Once separated, throw out the bones, unless you have another use for them. I am told that pets can eat raw bones, but that cooked chicken bones break into sharp shards. I play it safe and feel I've gotten great use out of them. Press the soft, inedible pieces in the strainer with the back of a spoon to allow juices to run into to the large bowl of soup, Return the soup to the pot. 
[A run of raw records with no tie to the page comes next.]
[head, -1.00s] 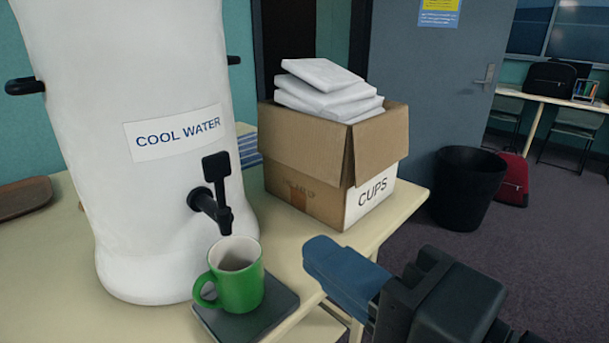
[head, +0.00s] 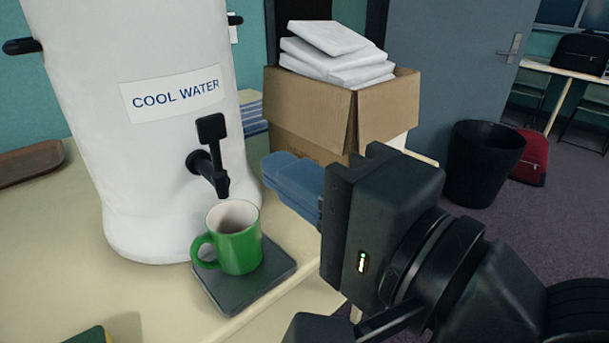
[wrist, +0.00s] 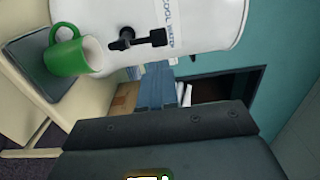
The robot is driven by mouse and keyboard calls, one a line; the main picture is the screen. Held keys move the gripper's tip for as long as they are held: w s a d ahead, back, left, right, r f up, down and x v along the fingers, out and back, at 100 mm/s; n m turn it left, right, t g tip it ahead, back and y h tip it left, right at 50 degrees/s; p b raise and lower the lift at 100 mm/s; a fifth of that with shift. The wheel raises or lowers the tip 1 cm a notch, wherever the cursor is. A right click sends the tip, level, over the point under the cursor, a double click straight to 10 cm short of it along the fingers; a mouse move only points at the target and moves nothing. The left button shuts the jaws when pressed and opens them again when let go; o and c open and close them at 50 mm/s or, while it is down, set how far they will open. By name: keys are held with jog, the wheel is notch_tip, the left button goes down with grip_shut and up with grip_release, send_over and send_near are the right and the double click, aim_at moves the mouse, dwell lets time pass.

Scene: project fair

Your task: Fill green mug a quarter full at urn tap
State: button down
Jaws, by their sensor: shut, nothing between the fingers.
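The green mug (head: 239,250) stands upright on a dark square tray (head: 240,290) in front of the white urn (head: 160,200), its opening below the black tap (head: 212,165). The tap's lever paddle points up. The inside of the mug looks pale grey-brown; I cannot tell a water level. My gripper (head: 275,175) has blue fingers, shut and empty, to the right of the tap and mug and apart from both. In the wrist view the green mug (wrist: 68,52) and the tap (wrist: 130,40) show sideways, beyond the blue fingers (wrist: 172,93).
A cardboard box (head: 330,120) with white packets stands behind my gripper. Blue books (head: 252,112) lie behind the urn. A brown board (head: 30,163) is at the left. A black bin (head: 483,160) and red bag (head: 531,158) are on the floor.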

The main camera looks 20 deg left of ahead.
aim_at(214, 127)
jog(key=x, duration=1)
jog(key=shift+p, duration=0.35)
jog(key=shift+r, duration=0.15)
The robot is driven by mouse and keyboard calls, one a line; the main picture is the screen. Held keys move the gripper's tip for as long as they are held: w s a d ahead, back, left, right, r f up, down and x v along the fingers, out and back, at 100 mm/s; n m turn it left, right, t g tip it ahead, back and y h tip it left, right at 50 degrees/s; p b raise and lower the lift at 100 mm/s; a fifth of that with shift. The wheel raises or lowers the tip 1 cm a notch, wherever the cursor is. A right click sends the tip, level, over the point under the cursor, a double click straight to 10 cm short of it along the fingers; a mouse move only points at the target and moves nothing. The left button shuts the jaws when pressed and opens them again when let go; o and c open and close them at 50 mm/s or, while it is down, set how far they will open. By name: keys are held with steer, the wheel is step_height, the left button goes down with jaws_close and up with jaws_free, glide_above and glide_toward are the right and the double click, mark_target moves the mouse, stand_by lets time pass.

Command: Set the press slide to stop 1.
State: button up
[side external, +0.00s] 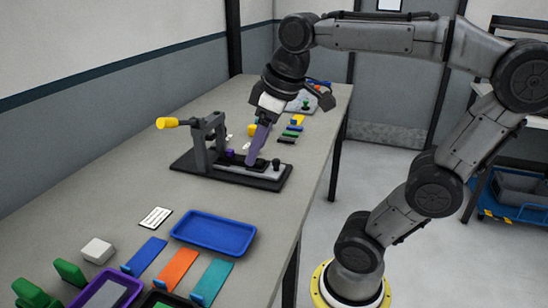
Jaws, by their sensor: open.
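The press stands on a black base (202,167) on the grey table. It has a grey upright frame (197,142) and a lever with a yellow handle (172,123) pointing left. A small purple part (230,153) sits by the frame, and a black knob (276,164) stands toward the base's right end. I cannot tell which part is the slide, and no stop marks can be read. My gripper (252,160) is open and points down over the base, between the frame and the black knob. Its fingertips are close to the press; whether they touch it is unclear.
A blue tray (214,232) lies in front of the press, with a white card (155,217) and a white block (97,250) to its left. Blue, orange (175,269) and teal strips lie nearer. Small coloured pieces (291,128) lie behind the press.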

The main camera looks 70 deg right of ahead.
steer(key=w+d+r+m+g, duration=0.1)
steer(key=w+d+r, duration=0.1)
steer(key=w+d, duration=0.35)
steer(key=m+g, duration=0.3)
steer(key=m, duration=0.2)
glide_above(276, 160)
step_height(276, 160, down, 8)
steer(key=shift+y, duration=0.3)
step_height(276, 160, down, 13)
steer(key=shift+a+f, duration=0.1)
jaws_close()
Stir about half a cup of the flour into a cup with about a cup of water. Beat it until the flour is no longer in clumps, and add this liquid to the pot. Whisk it and turn the heat on medium to bring to a boil. The flour mixture will thicken the soup slightly. Stir it frequently. I add a couple cubes of chicken bouillon for extra flavor, and add about a quarter teaspoon pepper. Taste and see for yourself.

For the dumplings:

My grandmother used to put a pile of flour right on her kneading board and make a well in it, to which she would crack a few eggs to make her dumplings or noodles. Using a bowl is more "modern." Today I put about a cup and a half of flour into a medium bowl and cracked in two eggs. Beat the eggs while pulling in a little flour at a time, and add water a little at a time, until the mixture is a very thick batter, not pourable--more like a wet bread dough. Let it sit until the soup in the pot is bubbling and has thickened. Then, using a teaspoon, scrape up the side of the bowl, bringing a teaspoonful of the batter up. Drop it into the soup, allowing the spoon to get wet--which keeps the next spoonful of batter from sticking to the spoon. Repeat this until all the batter has been spooned into the soup. Return the saved chicken pieces to the pot and stir gently. Turn off the heat when the dumplings are floating and allow to cool a bit. Serve in big bowls with a salad or green vegetable on the side, and some bread. There are rarely leftovers to refrigerate, but if there are, they taste even better the next day. Enjoy!